Short task: Pull out every line with the word "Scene".

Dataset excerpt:
******************************
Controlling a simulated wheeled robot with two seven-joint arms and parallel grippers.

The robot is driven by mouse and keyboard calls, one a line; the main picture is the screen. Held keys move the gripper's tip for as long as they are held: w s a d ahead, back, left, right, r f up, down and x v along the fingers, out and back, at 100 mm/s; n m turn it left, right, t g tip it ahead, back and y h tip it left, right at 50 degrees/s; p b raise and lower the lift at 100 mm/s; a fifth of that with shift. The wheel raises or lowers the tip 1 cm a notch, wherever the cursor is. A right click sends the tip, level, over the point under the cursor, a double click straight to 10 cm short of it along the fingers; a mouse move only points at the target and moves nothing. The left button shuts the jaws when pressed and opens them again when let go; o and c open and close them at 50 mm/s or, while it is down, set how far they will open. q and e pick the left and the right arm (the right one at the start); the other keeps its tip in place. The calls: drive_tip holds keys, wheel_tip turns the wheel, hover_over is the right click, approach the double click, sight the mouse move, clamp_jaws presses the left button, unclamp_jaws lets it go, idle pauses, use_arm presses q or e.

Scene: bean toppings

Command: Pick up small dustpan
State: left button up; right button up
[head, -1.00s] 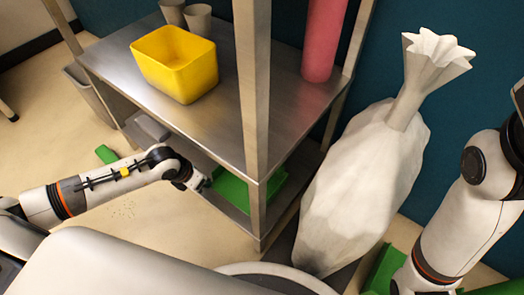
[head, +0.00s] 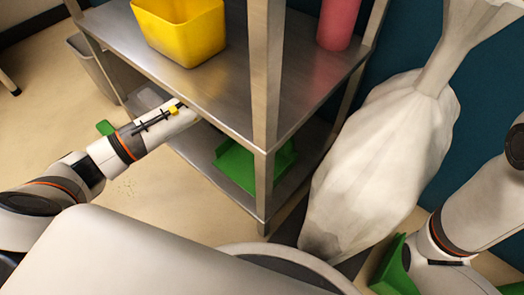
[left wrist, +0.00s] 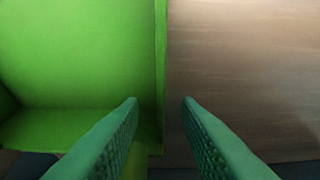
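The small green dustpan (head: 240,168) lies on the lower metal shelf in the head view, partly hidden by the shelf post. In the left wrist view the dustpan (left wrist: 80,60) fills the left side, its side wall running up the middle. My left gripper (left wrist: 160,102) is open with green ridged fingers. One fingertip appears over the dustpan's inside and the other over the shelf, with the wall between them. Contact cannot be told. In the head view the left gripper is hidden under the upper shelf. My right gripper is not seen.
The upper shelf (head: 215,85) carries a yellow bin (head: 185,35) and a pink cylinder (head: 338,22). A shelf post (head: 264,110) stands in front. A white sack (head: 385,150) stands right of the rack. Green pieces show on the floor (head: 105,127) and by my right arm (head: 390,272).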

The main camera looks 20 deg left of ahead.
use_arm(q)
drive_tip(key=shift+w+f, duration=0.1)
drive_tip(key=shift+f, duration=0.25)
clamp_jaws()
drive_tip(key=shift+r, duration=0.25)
******************************
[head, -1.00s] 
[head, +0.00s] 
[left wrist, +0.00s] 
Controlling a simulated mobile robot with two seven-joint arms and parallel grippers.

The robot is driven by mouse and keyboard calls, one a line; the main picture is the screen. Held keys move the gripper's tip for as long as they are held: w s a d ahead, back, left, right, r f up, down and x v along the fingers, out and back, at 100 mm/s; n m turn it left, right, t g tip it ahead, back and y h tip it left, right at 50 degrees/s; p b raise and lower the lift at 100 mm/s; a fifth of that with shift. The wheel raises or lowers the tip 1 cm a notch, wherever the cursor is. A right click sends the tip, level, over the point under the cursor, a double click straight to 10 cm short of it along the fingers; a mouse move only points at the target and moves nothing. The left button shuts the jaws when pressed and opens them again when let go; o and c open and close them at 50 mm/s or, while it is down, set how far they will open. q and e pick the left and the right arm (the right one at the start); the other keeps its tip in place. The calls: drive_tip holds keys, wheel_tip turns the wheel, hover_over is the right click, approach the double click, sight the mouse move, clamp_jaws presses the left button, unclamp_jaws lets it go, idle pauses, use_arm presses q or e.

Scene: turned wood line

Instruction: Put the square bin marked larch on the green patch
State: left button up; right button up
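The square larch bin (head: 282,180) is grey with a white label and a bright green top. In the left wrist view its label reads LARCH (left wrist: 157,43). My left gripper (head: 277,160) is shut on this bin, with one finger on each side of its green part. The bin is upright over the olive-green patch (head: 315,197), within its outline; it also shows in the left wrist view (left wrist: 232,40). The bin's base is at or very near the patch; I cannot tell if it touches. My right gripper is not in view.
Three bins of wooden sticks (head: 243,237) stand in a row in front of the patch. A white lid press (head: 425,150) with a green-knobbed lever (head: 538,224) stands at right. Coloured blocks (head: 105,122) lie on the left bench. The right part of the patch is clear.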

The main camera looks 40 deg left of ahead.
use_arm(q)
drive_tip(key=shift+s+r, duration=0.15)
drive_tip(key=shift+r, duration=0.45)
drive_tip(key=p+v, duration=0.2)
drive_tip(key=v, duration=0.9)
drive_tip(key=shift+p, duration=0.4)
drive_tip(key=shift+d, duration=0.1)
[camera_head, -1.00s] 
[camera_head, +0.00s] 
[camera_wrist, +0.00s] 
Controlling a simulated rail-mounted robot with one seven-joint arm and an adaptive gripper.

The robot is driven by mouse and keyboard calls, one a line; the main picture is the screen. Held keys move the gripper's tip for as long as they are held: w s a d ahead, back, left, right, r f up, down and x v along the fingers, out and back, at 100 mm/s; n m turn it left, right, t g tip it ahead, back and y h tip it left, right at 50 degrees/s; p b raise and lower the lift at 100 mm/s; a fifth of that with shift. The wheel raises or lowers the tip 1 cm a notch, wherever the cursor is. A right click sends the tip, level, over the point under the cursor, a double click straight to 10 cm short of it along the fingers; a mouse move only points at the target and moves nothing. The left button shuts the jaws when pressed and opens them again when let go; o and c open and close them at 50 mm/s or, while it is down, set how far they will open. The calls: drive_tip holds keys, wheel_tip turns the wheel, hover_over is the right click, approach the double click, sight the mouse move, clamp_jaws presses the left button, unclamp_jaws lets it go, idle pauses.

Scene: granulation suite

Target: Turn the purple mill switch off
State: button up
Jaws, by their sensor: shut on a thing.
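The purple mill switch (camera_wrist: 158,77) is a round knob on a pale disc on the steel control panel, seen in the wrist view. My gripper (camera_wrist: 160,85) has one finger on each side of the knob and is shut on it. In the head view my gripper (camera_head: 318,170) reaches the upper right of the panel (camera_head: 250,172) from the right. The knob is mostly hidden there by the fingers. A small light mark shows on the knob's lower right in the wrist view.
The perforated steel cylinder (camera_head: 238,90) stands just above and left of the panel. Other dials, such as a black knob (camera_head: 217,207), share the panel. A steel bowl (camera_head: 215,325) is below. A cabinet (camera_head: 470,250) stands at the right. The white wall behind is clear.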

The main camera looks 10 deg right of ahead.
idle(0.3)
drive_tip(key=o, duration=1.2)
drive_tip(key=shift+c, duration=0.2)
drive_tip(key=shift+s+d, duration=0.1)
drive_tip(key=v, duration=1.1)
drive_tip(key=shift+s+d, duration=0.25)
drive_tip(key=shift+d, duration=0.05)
******************************
The response:
Scene: bean toppings
Scene: turned wood line
Scene: granulation suite

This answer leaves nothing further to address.